- **Extracted material**
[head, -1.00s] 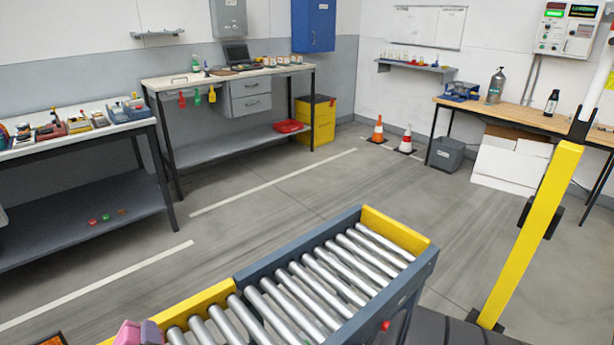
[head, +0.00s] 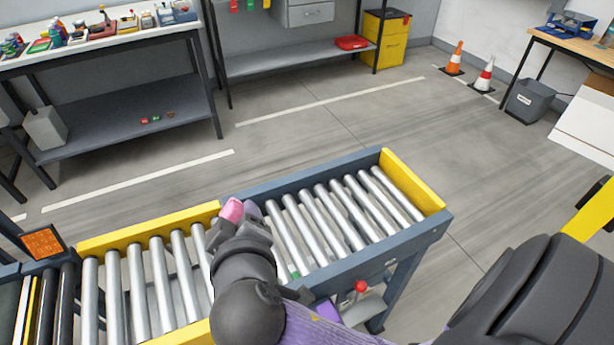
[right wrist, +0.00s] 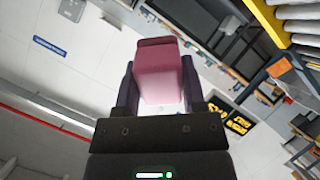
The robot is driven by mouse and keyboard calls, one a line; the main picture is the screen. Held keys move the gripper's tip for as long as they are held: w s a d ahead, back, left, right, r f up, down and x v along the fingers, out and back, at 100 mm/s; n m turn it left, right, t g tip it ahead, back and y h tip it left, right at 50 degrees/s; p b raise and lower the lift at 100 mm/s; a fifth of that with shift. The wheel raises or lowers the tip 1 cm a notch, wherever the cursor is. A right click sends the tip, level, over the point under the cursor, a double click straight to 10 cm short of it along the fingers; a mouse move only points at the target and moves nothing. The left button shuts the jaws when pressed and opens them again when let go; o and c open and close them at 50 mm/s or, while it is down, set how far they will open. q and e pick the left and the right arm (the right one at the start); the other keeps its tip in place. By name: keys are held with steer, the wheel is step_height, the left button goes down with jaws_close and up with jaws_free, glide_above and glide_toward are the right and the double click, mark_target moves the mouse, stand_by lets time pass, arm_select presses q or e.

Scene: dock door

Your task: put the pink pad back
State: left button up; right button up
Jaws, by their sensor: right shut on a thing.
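The pink pad (right wrist: 158,72) is between the two dark fingers of my right gripper (right wrist: 158,90) in the right wrist view. In the head view a small part of the pink pad (head: 232,210) shows at the tip of my right gripper (head: 242,218), above the roller conveyor (head: 330,262). The gripper is shut on the pad and holds it over the rollers near the yellow-edged joint. My right forearm hides part of the rollers. My left gripper is not in view.
A workbench (head: 110,42) with several small items stands at the far left. A second bench (head: 300,58) with a lower shelf is behind. A yellow cabinet (head: 385,42), cones (head: 454,60) and a grey bin (head: 528,100) stand at the back. The floor between is clear.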

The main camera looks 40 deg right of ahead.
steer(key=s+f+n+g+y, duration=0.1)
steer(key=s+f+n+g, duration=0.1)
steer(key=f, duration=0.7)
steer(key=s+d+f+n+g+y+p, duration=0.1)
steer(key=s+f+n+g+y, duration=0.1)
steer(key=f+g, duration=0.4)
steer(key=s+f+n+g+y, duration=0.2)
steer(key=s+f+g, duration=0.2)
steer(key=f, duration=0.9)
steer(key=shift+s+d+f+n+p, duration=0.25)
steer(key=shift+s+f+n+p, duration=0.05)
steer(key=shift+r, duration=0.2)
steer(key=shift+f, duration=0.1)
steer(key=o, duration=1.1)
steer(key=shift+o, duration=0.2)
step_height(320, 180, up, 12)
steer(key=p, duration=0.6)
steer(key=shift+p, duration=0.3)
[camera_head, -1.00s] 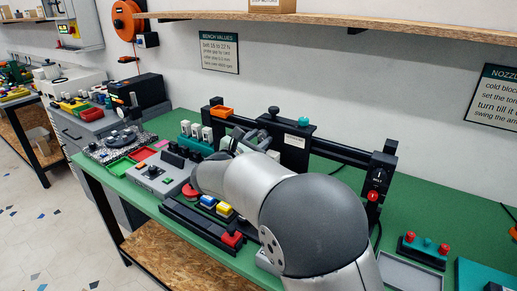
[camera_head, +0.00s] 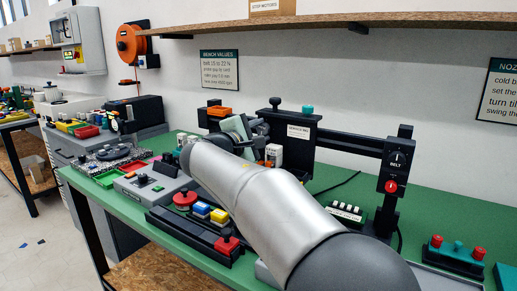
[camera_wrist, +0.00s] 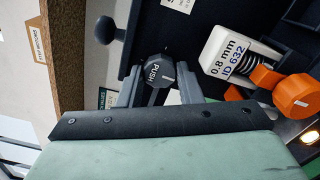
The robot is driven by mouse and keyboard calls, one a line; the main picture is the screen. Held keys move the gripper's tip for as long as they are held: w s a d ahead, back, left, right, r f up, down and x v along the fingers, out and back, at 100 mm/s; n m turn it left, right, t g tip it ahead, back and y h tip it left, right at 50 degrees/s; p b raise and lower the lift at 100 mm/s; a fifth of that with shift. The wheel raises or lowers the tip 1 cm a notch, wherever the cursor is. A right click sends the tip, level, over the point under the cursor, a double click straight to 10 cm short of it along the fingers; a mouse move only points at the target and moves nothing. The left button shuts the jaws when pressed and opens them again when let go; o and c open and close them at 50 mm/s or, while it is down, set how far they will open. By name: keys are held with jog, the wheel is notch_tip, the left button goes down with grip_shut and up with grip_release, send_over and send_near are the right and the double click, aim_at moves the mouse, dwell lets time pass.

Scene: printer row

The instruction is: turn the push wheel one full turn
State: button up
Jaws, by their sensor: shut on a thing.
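The push wheel (camera_wrist: 158,70) is a dark grey, faceted knob marked "PUSH" in the wrist view. The grey fingers of my gripper (camera_wrist: 160,84) stand on either side of it and are shut on it. The white block (camera_wrist: 228,52) marked "0.8 mm ID 632" sits to the right of the wheel, with a dark spring and orange parts below it. In the head view my gripper (camera_head: 256,133) is at the black carriage (camera_head: 290,132) on the rail; the wheel is hidden there.
The black rail (camera_head: 350,149) runs right to a post with a "BELT" dial (camera_head: 397,158) and red button. A control box (camera_head: 152,185), red mushroom button (camera_head: 185,198) and coloured buttons stand in front. A wooden shelf (camera_head: 350,26) hangs above.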

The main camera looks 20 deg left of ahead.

- **Problem statement**
Copy the part that starts at the line with "[camera_head, -1.00s]" and finishes at the line with "[camera_wrist, +0.00s]", both included, and nothing more. Pictures are left out.

- **Exercise solution**
[camera_head, -1.00s] 
[camera_head, +0.00s] 
[camera_wrist, +0.00s] 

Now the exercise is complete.